─── Stored data ───
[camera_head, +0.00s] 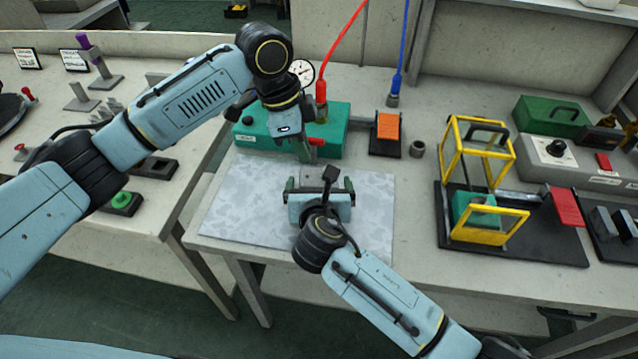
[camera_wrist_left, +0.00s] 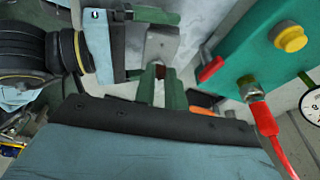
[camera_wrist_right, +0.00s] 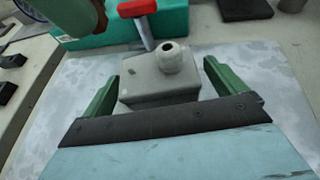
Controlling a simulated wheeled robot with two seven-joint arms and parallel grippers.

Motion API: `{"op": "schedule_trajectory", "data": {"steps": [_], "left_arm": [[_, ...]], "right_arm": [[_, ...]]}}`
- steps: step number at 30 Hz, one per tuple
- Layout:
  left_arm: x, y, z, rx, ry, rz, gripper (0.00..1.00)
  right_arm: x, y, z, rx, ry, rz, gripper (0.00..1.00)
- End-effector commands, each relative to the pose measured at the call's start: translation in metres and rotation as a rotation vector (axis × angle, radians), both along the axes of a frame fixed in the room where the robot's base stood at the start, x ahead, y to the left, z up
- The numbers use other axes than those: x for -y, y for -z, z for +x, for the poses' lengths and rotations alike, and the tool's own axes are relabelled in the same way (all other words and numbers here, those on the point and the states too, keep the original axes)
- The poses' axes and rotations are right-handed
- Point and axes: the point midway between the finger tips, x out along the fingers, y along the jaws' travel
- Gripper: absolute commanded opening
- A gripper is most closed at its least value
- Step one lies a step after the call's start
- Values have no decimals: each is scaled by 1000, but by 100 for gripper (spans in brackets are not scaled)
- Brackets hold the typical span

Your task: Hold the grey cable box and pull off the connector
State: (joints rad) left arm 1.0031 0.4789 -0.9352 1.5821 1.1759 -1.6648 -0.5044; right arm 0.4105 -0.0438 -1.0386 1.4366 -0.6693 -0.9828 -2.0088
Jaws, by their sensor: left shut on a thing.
───
#### Written exercise
Return exactly the lines from the one containing "Your task: Hold" to the last line of the data, and nothing more.

#### The completed task
Your task: Hold the grey cable box and pull off the connector
State: (joints rad) left arm 1.0031 0.4789 -0.9352 1.5821 1.1759 -1.6648 -0.5044; right arm 0.4105 -0.0438 -1.0386 1.4366 -0.6693 -0.9828 -2.0088
Jaws, by their sensor: left shut on a thing.

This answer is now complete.